Y, como en el ánimo de todos estaba que el primer principio de las cosas debían considerarlo como Dios, en la medida en que cualquiera de ellos atribuía a un cuerpo la categoría de primer principio, le otorgaba también el nombre y la dignidad de lo divino.

Todo esto lo decimos porque tales filósofos y sus secuaces nunca pensaron que existiesen las sustancias incorpóreas a las que llamamos ángeles.

Pero los Epicúreos, que traen sus raíces de la doctrina de Demócrito, ponían ciertos dioses, corpóreos desde luego, puesto que les atribuían figura humana y de ellos decían que están siempre ociosos, sin ocuparse de nada, de modo que vivían felices gozando de constantes placeres.

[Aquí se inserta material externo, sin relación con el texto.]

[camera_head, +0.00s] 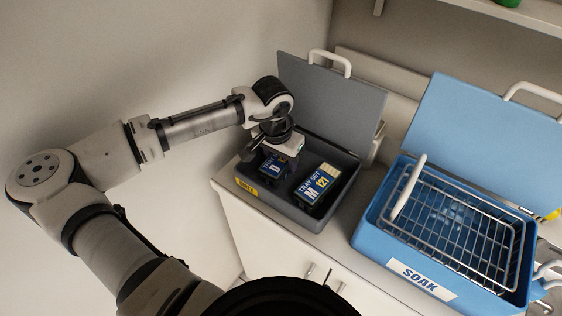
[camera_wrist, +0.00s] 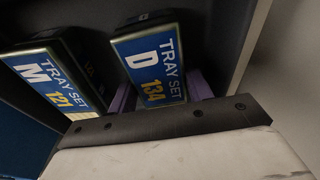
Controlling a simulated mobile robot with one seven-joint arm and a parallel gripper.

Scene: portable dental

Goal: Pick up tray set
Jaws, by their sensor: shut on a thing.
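Tray set D 134 (camera_head: 271,168) is a dark case with a blue label, in the left part of an open grey box (camera_head: 297,216). It also shows in the wrist view (camera_wrist: 151,65), label facing the camera. My gripper (camera_head: 280,150) reaches down into the box over it. In the wrist view, purple finger parts show on both sides of this case, and my gripper (camera_wrist: 160,93) is shut on it. Whether the case is off the box floor I cannot tell. A second case, tray set M 121 (camera_head: 316,185), lies to its right, apart from my gripper.
The grey box's lid (camera_head: 330,105) stands open behind my gripper. To the right, an open blue SOAK bin (camera_head: 375,228) holds a wire basket (camera_head: 465,225) with a white handle. Its blue lid (camera_head: 480,130) stands raised. A wall closes the left side.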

Y esta opinión llegó a tener tal influjo que hasta encontró eco en los judíos por parte de los Saduceos, que rendían culto a Dios, pero sin concebirlo como ángel ni como espíritu.

A esta opinión se opusieron los filósofos antiguos por tres caminos. El primero fue el de Anaxágoras que, si bien sostuvo junto con los demás filósofos naturalistas que los principios de las cosas corpóreas son materiales, fue el primero entre ellos que propuso un principio incorpóreo, a saber, el entendimiento.

Porque según su opinión todo lo corporal estaba constituido por una mezcla heterogénea, y no parecía que los cuerpos pudiesen distinguirse unos de otros sino mediante algún principio de distinción que fuera en sí mismo totalmente inmixto y no tuviera nada común con la naturaleza corpórea.

Pero tal opinión, aunque se adelantó con su acierto a los demás filósofos que sólo admitían una naturaleza corporal, queda todavía lejos de la verdad en dos cosas.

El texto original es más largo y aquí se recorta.